Biografia de Frans Krajcberg revela o homem por trás do artista

Pintor, escultor e fotógrafo, polonês naturalizado brasileiro assumiu a natureza como matéria-prima e a defesa do ambiente como sua luta, mostra novo livro

 Publicado: 31/01/2025 às 16:42
Por
Capa de livro com imagem de uma obra de arte abstrata.
Ao entrelaçar o talento de Krajcberg e sua personalidade controversa, biografia revela o “herói de carne e osso”, como define o autor do livro, João Meirelles – Foto: Divulgação/Edusp

Quando João Meirelles conheceu o pintor, escultor e fotógrafo Frans Krajcberg (1921-2017), nos anos 1980, tinha 24 anos.

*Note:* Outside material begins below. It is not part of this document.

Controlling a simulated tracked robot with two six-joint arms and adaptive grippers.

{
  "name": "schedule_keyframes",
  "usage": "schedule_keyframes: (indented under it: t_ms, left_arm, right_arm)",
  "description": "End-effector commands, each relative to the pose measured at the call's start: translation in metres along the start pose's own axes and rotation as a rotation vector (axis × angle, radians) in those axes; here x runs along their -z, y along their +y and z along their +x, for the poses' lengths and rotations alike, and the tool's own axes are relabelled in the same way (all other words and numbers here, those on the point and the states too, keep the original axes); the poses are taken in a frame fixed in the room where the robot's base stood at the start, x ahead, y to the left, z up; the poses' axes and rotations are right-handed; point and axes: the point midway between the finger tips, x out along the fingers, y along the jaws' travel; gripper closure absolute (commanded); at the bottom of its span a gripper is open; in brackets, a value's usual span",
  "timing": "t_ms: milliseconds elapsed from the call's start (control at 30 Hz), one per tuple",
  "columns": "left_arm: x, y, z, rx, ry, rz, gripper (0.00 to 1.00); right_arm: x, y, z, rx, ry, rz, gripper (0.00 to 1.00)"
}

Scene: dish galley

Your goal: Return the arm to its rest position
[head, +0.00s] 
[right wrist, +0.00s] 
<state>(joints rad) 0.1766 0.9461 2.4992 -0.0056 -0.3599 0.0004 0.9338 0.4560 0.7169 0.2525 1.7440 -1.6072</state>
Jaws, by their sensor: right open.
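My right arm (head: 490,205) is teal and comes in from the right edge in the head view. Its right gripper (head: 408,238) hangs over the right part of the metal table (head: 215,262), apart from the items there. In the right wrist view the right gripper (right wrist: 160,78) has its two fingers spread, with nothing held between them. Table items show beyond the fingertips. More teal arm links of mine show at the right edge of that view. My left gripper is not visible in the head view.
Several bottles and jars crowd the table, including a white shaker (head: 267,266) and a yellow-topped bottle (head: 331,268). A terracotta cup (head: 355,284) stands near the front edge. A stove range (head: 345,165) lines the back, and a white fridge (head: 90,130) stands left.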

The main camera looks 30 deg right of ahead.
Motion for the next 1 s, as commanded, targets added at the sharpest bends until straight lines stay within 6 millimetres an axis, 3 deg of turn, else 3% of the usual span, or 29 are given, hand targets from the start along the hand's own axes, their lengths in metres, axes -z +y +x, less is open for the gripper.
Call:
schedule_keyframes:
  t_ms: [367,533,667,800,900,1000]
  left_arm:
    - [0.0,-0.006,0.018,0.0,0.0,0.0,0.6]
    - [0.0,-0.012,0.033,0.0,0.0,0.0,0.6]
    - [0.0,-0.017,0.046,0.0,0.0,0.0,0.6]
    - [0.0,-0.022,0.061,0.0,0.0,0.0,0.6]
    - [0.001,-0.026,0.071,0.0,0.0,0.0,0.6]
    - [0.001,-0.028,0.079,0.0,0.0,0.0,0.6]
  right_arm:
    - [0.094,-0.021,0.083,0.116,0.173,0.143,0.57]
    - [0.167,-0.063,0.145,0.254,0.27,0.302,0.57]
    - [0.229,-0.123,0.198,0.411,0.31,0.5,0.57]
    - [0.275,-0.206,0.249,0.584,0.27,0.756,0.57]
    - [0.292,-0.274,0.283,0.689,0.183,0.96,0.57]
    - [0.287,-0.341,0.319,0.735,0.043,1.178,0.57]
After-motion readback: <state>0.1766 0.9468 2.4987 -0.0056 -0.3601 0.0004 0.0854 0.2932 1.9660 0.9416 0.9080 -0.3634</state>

Não demorou muito para o filho de um empresário da colonização da Amazônia e o artista do naturalismo integral se juntarem em uma viagem improvável, saindo do sítio de Krajcberg, em Nova Viçosa, na Bahia, rumo a Juruena, no Mato Grosso, percorrendo mais de 3 mil quilômetros rumo à Floresta Amazônica. Contudo, em vez da exuberância do verde, o que encontraram foi a desolação de uma paisagem consumida pelo fogo.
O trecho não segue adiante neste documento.